>> START Exercise materials

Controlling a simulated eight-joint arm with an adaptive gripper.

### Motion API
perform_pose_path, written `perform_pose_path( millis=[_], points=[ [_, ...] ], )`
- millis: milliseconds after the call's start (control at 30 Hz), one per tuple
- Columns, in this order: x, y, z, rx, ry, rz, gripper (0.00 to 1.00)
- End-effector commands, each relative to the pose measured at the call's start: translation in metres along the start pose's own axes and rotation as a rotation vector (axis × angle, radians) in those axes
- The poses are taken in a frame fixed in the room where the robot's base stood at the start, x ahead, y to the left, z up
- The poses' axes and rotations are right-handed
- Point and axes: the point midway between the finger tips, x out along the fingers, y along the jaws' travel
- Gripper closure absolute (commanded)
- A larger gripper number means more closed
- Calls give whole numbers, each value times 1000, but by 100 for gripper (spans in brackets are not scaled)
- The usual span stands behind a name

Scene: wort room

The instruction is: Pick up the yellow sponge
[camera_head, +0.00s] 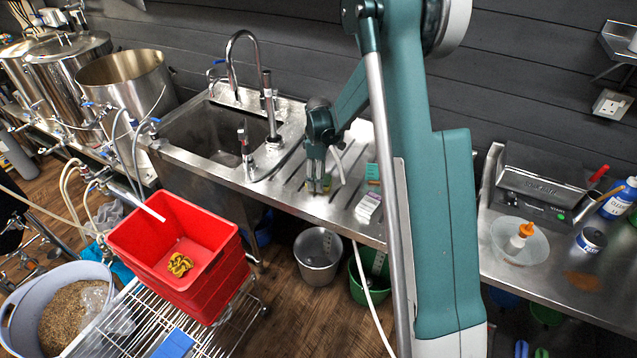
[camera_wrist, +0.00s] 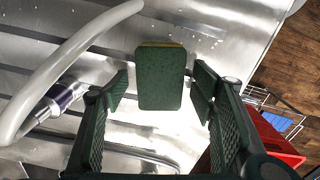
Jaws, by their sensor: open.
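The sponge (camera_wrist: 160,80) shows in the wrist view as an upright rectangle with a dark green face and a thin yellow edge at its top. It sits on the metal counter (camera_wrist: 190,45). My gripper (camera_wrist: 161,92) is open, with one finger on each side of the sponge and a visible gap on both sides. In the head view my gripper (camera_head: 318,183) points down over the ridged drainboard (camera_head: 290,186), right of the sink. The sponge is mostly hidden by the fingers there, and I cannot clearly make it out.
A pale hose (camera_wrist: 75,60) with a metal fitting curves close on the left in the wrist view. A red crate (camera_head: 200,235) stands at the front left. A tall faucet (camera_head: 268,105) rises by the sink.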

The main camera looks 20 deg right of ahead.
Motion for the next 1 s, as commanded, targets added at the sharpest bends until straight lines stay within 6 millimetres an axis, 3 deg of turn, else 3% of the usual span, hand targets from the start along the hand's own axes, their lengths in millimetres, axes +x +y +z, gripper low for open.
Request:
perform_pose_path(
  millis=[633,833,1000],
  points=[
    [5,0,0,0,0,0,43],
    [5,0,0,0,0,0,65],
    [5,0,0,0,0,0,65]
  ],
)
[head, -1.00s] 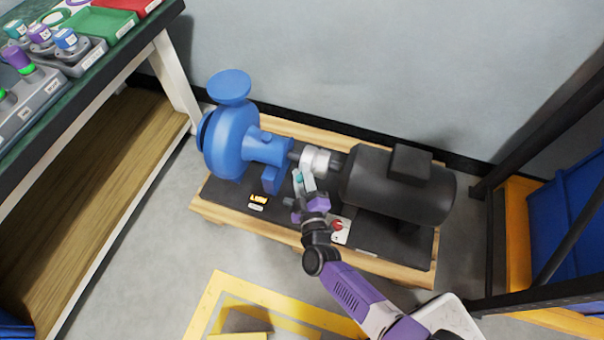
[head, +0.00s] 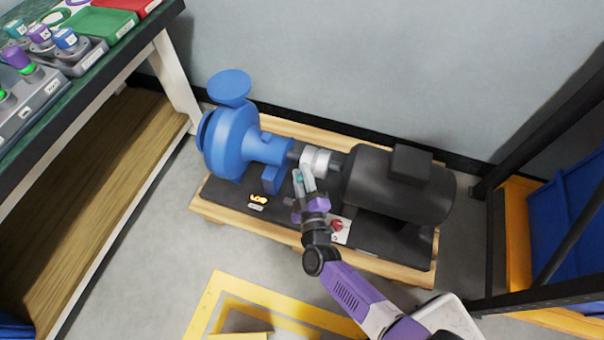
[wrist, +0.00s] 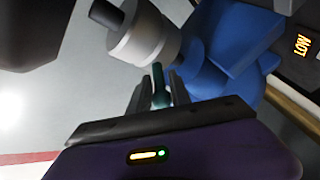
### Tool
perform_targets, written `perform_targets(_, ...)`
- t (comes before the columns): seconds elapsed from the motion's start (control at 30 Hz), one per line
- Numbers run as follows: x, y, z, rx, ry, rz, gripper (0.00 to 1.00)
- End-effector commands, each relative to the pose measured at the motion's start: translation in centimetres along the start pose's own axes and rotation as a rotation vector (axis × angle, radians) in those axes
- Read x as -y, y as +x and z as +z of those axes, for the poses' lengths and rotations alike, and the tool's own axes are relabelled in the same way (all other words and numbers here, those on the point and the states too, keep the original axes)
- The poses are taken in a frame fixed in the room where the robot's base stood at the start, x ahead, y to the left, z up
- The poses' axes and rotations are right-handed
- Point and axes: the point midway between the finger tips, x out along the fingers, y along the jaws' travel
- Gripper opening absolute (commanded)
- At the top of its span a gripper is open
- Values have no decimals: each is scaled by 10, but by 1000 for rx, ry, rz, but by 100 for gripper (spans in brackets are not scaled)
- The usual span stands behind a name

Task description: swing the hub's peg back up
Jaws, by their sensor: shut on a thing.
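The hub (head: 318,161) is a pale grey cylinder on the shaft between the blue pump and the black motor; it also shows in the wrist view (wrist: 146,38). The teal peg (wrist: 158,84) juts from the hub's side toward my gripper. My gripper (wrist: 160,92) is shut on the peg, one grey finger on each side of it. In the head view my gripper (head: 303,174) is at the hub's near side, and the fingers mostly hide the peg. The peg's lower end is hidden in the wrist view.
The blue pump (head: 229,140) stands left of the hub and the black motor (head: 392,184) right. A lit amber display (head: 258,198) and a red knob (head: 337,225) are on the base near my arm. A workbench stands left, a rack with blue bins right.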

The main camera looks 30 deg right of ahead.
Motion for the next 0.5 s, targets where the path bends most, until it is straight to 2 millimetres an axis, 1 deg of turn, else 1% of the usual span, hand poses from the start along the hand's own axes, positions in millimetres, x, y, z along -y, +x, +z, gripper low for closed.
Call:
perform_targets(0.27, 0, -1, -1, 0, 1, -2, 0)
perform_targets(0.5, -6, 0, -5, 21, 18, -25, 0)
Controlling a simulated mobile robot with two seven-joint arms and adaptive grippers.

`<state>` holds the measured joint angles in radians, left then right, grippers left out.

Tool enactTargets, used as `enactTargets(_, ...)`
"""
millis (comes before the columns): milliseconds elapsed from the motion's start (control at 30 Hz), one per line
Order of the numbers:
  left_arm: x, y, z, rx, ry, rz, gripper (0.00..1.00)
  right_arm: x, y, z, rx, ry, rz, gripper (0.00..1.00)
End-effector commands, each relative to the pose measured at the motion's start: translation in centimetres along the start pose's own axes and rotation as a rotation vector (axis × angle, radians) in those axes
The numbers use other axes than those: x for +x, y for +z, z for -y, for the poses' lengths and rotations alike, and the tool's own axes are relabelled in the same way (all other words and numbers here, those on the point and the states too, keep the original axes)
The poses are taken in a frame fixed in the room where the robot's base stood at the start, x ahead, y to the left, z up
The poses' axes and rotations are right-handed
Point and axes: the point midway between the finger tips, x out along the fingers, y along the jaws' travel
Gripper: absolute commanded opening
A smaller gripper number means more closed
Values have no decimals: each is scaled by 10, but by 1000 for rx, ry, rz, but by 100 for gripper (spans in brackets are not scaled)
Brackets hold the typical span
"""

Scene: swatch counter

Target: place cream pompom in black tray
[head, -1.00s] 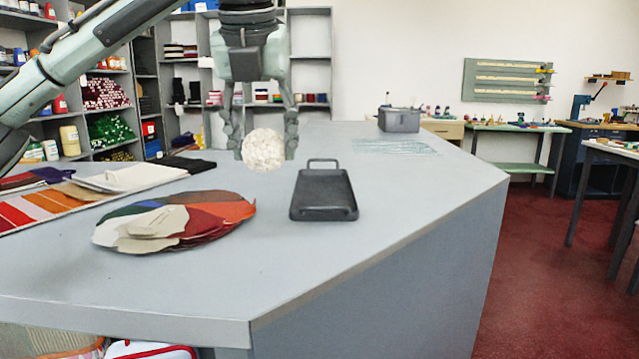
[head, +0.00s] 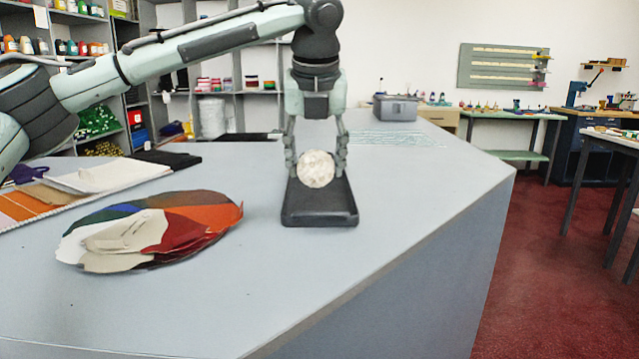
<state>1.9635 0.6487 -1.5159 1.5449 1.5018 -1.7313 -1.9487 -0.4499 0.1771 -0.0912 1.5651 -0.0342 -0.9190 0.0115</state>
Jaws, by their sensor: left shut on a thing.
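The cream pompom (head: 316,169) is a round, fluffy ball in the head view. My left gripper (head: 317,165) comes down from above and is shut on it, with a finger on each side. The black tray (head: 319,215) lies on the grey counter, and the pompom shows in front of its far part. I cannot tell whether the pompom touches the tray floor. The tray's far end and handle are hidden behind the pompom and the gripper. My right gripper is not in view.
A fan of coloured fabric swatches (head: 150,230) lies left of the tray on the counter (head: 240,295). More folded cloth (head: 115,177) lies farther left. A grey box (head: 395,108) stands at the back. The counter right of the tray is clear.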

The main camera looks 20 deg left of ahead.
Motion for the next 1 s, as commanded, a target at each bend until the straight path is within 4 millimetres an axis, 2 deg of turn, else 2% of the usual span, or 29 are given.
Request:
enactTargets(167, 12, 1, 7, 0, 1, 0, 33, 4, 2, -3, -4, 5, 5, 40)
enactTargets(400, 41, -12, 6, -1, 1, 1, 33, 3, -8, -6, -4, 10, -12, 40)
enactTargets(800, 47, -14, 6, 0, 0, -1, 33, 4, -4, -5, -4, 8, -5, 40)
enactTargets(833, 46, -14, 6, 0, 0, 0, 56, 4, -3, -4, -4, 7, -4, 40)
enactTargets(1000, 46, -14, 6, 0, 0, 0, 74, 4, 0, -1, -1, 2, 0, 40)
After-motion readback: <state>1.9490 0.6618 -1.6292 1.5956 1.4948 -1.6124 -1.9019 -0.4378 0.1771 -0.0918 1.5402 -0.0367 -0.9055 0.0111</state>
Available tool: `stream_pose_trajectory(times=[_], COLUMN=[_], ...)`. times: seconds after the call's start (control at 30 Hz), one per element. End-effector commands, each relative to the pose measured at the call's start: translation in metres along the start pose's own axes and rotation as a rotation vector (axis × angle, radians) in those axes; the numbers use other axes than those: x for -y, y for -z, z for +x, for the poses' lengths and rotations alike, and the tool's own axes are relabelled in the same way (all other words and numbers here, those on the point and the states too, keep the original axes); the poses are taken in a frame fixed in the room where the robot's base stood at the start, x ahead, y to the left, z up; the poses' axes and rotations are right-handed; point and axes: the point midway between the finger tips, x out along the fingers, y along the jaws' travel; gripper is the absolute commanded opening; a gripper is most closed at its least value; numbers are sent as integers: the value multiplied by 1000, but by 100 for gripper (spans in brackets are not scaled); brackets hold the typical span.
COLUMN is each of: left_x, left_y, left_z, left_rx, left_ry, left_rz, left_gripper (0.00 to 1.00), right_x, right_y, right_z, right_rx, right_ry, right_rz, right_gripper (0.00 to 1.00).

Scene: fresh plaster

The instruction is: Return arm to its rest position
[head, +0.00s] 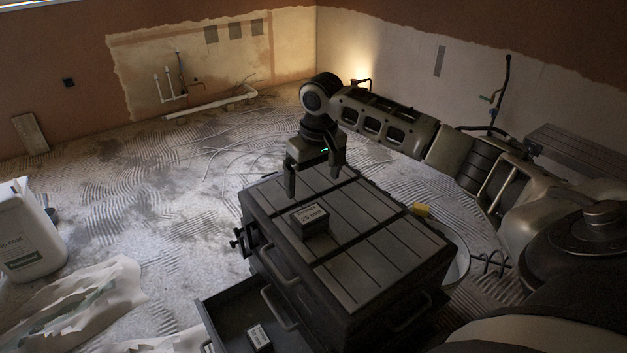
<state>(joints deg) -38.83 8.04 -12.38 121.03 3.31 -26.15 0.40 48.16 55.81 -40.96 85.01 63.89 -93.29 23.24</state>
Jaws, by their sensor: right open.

>> END Exercise materials

Your objective: Only the lines from the one with "Gripper: absolute commanded opening" down to the one with "<state>1.9635 0.6487 -1.5159" belong in your copy, both ends included; write them out exactly and skip any pictures.

Result of the exercise:
Gripper: absolute commanded opening
A smaller gripper number means more closed
Values have no decimals: each is scaled by 10, but by 1000 for rx, ry, rz, but by 100 for gripper (spans in brackets are not scaled)
Brackets hold the typical span
"""

Scene: swatch counter

Target: place cream pompom in black tray
[head, -1.00s] 
[head, +0.00s] 
<state>1.9635 0.6487 -1.5159 1.5449 1.5018 -1.7313 -1.9487 -0.4499 0.1771 -0.0912 1.5651 -0.0342 -0.9190 0.0115</state>

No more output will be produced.